On reading

A friend recently asked me why I read books. It’s a deceptively simple question, and my knee-jerk response was equally simple: to learn about the world around me. But I think the real reasons I read books are much deeper than that. I read to learn about the world around me, yes, but also about worlds that came before me, worlds I will never know, worlds within me, and worlds that are yet to be.

I have been keeping diligent track of the books I’ve read ever since I started grad school ten years ago. When I started my MFA program, I wasn’t a lover of reading. I loved books, but I thought I was too antsy to waste time – especially a beautiful day – reading. One of the most important things I learned in my program was to choose books I actually wanted to read (and not just books assigned to me in school or by some online TBR list) and to embrace my reading list, and, conversely, to refuse to read books I didn’t like or want to read. “Books,” Virginia Woolf wrote in her own last book, “are the mirror of the soul.” This principle of reading only what I wanted to perhaps singlehandedly changed the way I interacted with books. I came to love Virginia Woolf, for example, not because I felt I was supposed to, but because her mysterious prose burrowed its way into my heart and whispered to me something about myself I had only begun to understand. Reading her made me feel smarter, but in a heart-centered way.

The other thing that changed was that I was stuck in a laughably long commute to work. The upside of taking the train two hours each way, every day, was that I had plenty of time to read, and reading made the hours bearable, even enjoyable, because I was traveling in both space and time, both physically and mentally. I plowed through books I’d always intended to read or books I found at the library that looked interesting. When I wanted to feel particularly productive, I packed two books of poetry in my backpack and polished them both off during my commute. In that way, I also read things I’d previously been afraid to read and my horizons expanded. I found I liked the rhythm of each poet’s words as well as the satisfaction of slipping through a whole book in one sitting. Poetry made more sense to me that way, and in the same way, that season of my life made more sense to me, too. As long as I was commuting that way for that job, I made the most of it.

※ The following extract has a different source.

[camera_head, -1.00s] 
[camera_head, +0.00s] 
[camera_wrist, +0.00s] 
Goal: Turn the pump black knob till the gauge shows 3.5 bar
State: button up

Before I studied writing, I studied history, so I spent a lot of time reading to learn about the past. I also spent a lot of time in museums, where the stories of the past are often conveyed in ways that are more accessible than historical monographs. But I also have become convinced that historical fiction is an effective purveyor of the past. Characters that inspire empathy and narrative structures that allow for the exploration of cause and effect – however murky, confusing or unknown that cause or effect and effect might be – can help readers understand the people and places that have shaped the world as it is. Now I am just as likely to pick up a book of fiction when I want to learn something about an era of history.

It may have taken me a long time to fall in love with reading but my very first love was writing. Of course, if you want to be a good writer, you need to be a good reader, in part to be a good literary citizen and to understand the market, but mostly to understand where your own words fit in the literary conversation. Joan Didion wrote, “I write to figure out what I’m thinking,” and Flannery O’Connor wrote, “I write to discover what I know.” But it’s Toni Morrison’s take (on reading, history, race relations, basically everything in the world) that resonates with me most: “If you find a book you really want to read but it hasn’t been written yet, then you must write it.” Perhaps that’s really why I read: because I write and want to keep writing, because I want my own words to find their place in the world alongside the writers I admire.